Provided material:

.....

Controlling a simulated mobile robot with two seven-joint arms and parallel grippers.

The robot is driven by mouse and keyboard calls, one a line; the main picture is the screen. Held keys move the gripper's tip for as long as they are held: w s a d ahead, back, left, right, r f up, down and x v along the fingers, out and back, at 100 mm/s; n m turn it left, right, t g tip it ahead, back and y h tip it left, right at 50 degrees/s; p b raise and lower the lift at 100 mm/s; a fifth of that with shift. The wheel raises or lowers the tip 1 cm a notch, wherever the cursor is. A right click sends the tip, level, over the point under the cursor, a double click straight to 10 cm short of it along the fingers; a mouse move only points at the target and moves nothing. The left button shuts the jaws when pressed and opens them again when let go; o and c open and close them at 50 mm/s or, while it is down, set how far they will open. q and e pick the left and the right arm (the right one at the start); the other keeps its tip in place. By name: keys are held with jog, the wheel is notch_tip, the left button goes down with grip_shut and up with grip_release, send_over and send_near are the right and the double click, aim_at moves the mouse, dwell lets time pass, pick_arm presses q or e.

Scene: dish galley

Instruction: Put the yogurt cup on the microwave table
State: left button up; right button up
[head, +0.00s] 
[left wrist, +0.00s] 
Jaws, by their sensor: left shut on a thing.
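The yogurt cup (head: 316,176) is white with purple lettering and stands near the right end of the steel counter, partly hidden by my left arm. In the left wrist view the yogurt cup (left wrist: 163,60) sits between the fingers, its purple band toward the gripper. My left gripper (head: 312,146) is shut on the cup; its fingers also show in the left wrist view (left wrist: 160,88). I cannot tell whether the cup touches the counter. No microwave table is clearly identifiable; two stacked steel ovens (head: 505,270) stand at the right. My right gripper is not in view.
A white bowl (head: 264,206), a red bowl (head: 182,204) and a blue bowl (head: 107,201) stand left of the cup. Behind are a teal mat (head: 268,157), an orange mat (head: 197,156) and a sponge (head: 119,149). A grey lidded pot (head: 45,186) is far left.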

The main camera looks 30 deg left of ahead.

.....

Description of the task:
Using the material above, extract the line that contains "Scene: dish galley" and every line after it, exactly as given; stop at the last line.

Correct response:
Scene: dish galley

Instruction: Put the yogurt cup on the microwave table
State: left button up; right button up
[head, +0.00s] 
[left wrist, +0.00s] 
Jaws, by their sensor: left shut on a thing.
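The yogurt cup (head: 316,176) is white with purple lettering and stands near the right end of the steel counter, partly hidden by my left arm. In the left wrist view the yogurt cup (left wrist: 163,60) sits between the fingers, its purple band toward the gripper. My left gripper (head: 312,146) is shut on the cup; its fingers also show in the left wrist view (left wrist: 160,88). I cannot tell whether the cup touches the counter. No microwave table is clearly identifiable; two stacked steel ovens (head: 505,270) stand at the right. My right gripper is not in view.
A white bowl (head: 264,206), a red bowl (head: 182,204) and a blue bowl (head: 107,201) stand left of the cup. Behind are a teal mat (head: 268,157), an orange mat (head: 197,156) and a sponge (head: 119,149). A grey lidded pot (head: 45,186) is far left.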

The main camera looks 30 deg left of ahead.

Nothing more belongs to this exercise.